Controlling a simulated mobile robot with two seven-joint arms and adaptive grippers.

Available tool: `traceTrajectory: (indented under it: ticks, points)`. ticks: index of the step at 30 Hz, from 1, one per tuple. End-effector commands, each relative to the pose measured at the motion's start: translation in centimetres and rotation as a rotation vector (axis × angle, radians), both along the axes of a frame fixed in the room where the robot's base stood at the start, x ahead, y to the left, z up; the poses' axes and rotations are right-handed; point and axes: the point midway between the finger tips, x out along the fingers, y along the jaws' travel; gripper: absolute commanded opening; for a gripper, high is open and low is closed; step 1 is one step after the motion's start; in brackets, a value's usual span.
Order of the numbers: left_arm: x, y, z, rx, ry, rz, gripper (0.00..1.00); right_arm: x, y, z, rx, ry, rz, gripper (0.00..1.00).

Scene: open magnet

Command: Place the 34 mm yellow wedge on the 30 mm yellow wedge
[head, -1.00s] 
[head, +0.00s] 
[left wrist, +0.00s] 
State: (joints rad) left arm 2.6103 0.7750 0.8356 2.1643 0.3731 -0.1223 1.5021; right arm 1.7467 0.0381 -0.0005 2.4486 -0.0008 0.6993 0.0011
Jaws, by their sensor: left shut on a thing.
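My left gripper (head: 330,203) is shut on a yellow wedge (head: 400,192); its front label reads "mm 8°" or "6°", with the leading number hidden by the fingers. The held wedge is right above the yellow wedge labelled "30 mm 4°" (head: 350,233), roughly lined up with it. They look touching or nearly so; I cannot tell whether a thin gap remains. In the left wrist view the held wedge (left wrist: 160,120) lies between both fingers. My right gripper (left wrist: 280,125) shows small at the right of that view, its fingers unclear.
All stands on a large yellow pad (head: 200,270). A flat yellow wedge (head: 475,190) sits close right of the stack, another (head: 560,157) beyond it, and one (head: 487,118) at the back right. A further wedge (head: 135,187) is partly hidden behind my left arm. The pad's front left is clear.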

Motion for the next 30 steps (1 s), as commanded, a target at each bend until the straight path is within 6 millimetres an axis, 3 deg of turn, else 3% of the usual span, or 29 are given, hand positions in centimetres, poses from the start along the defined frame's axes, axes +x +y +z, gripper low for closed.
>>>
——
Task details.
Would you give the material above again, complete and exact?

Task response.
Controlling a simulated mobile robot with two seven-joint arms and adaptive grippers.

Available tool: `traceTrajectory: (indented under it: ticks, points)`. ticks: index of the step at 30 Hz, from 1, one per tuple. End-effector commands, each relative to the pose measured at the motion's start: translation in centimetres and rotation as a rotation vector (axis × angle, radians), both along the axes of a frame fixed in the room where the robot's base stood at the start, x ahead, y to the left, z up; the poses' axes and rotations are right-handed; point and axes: the point midway between the finger tips, x out along the fingers, y along the jaws' travel; gripper: absolute commanded opening; for a gripper, high is open and low is closed; step 1 is one step after the motion's start; in brackets, a value's usual span.
Order of the numbers: left_arm: x, y, z, rx, ry, rz, gripper (0.00..1.00); right_arm: x, y, z, rx, ry, rz, gripper (0.00..1.00).

Scene: open magnet

Command: Place the 34 mm yellow wedge on the 30 mm yellow wedge
[head, -1.00s] 
[head, +0.00s] 
[left wrist, +0.00s] 
State: (joints rad) left arm 2.6103 0.7750 0.8356 2.1643 0.3731 -0.1223 1.5021; right arm 1.7467 0.0381 -0.0005 2.4486 -0.0008 0.6993 0.0011
Jaws, by their sensor: left shut on a thing.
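My left gripper (head: 330,203) is shut on a yellow wedge (head: 400,192); its front label reads "mm 8°" or "6°", with the leading number hidden by the fingers. The held wedge is right above the yellow wedge labelled "30 mm 4°" (head: 350,233), roughly lined up with it. They look touching or nearly so; I cannot tell whether a thin gap remains. In the left wrist view the held wedge (left wrist: 160,120) lies between both fingers. My right gripper (left wrist: 280,125) shows small at the right of that view, its fingers unclear.
All stands on a large yellow pad (head: 200,270). A flat yellow wedge (head: 475,190) sits close right of the stack, another (head: 560,157) beyond it, and one (head: 487,118) at the back right. A further wedge (head: 135,187) is partly hidden behind my left arm. The pad's front left is clear.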

Motion for the next 30 steps (1 s), as commanded, a target at each bend until the straight path is within 6 millimetres an axis, 3 deg of turn, else 3% of the usual span, or 29 are given, hand positions in centimetres, poses from the start along the defined frame's axes, axes +x +y +z, gripper low for closed.
>>>

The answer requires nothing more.